Stupid question: can I stack a couple of those tabbed washers on the spindle to space the nut out to a place where the threads aren't stripped?
 
That sucks:mad:

I would say no to the stacked washers idea. yeah it would work for awhile at least, but 14BFF's are so cheap it would be the right thing to just get another one and do it right.

If you were to do the washer thing I wouldnt use multiple pieces. Use the factory locking ring and get a one piece spacer that fit perfect over the spindle to space out the locknuts from the fubared threads.

Just my .02:wink1:
 
Get two new nuts. Take the die grinder to the first one, and remove the threads, making it into a spacer. Slide that on first, then tighten the new one on top of it where the fresh threads are. I know its probably not approved by the web wheeler engineers, but I'd do it. It's up to you really.
 
That would be a lot easier and cheaper than swapping in the $150 14BFF I am looking at.

I'll have to think about it and look over my axle to make sure there are no other issues with it.

The best part is I had just put in a new 4.88 R&P and Detroit and was about to check the pattern when I discovered this little problem.
 
old axles were 2 nuts with lock washer in middle. the newer last 10 years or so were 1 deep nut with tiny bar stock lock and a spring washer to hold in place. possible swap for you.
 
My axle had two nuts with a washer in between. Would the newer setup adapted to this situation be an improvement over de-threaded nut/nut/washer/nut?
 
Get two new nuts. Take the die grinder to the first one, and remove the threads, making it into a spacer. Slide that on first, then tighten the new one on top of it where the fresh threads are. I know its probably not approved by the web wheeler engineers, but I'd do it. It's up to you really.

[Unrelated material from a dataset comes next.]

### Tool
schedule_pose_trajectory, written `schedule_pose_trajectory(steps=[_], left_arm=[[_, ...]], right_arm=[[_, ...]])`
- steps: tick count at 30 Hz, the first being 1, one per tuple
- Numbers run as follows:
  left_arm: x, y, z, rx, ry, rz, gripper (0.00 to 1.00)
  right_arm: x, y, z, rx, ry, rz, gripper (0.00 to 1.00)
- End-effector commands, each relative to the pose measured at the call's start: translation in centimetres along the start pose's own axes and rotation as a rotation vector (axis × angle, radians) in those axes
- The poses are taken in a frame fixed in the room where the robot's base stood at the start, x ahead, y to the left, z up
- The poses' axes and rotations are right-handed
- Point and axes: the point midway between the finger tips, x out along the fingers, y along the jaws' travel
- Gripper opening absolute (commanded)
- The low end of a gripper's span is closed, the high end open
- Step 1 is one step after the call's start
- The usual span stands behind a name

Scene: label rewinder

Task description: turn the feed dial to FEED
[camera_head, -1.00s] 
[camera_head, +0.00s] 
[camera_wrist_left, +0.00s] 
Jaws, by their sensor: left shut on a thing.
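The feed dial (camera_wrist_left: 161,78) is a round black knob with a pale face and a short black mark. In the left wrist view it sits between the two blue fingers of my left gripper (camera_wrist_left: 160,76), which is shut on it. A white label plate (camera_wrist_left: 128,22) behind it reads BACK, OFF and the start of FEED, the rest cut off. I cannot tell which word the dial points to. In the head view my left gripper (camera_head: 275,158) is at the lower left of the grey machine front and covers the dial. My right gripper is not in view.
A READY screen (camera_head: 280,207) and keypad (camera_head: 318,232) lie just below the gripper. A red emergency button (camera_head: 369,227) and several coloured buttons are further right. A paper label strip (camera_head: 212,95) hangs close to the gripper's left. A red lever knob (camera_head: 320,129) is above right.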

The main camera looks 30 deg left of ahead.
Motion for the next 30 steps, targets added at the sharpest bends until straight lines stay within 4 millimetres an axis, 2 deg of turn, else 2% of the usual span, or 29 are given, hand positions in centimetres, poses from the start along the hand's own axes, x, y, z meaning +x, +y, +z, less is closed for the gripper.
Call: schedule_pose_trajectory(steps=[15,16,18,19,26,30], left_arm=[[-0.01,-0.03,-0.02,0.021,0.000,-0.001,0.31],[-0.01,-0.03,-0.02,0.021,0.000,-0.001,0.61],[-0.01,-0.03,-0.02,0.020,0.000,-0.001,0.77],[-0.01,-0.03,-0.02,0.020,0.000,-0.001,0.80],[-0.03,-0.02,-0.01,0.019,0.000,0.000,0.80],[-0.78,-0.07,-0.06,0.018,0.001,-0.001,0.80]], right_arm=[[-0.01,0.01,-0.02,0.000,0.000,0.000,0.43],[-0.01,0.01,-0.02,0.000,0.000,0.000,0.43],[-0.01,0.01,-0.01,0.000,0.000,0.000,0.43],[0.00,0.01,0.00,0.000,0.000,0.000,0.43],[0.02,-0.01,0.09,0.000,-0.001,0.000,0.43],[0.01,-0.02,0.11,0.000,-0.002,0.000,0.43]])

Or you can just do it the safe and correct way and swap the focker out and put another 14bff in there. I can't believe some of the bullsh1t people come up with. :confused: Why do so many people mess around with theirs and others safety by doing half-ass chit? If you can't afford another rear end then save the money for a month and don't go kill yourself or better yet someone else.:deal:
 
Or you can just do it the safe and correct way and swap the focker out and put another 14bff in there. I can't believe some of the bullsh1t people come up with. :confused: Why do so many people mess around with theirs and others safety by doing half-ass chit? If you can't afford another rear end then save the money for a month and don't go kill yourself or better yet someone else.:deal:
Yep, there it is. Everyone's entitled to their opinion, thanks for sharing. It's his judgment call, depending on how many threads are gone and how it all looks. I can't decide any of this for him, and neither can you. I'm just throwing different ideas out there for him to work with.

I forgot about the older single nut style. That might be something worth looking into as well.
 
I do appreciate all perspectives and ideas. I am looking into a "new" 14BFF that I might pick up next weekend because I am little hesitant about the double nut plan. I must say that it is a lot easier to do everything "right" when you have a bigger budget. I don't. I'll have $1000 invested in a axle worth about $300 pretty soon. That is about $1000 more than I had to spend in the first place.

Yeah I know, people are gonna tell me to quit my whining and find another hobby if I think it's too expensive now.
 
Nah, you don't have to quit. I've been doing it on a budget for years now. It's just slower and trickier.
 
It is ALWAYS better to do it right and safe and have it take a little longer and maybe a little more expense than to do it half-assed and unsafe. Plus, if it is done right it just may last for the life of the truck unless you beat the snot out of your rig then that is your problem for abusing your hard work and expensive parts. BTW, most people on this site don't have deep pockets and the ones with nicely built rigs did it over the course of years and many, many paychecks. take your time and yur will be stoked you did it the right way in the long-run.
Hoby
 
Ok new issue. I know the axle is almost certainly toast, but I have a morbid desire to see the carnage up close, but I can't get the hub/drum off. All the washers and nuts are off and the outer wheel bearing is off. I can't see anything between the spindle and hub all the way back to the inner wheel bearing, which looks as though it is angled so the hub should just fall off. I don't think it is hanging up on the brake shoes - I can see space between the shoe and drum through the adjuster holes. The hub is loose enough to wiggle back and forth but won't come off. What did I forget to do?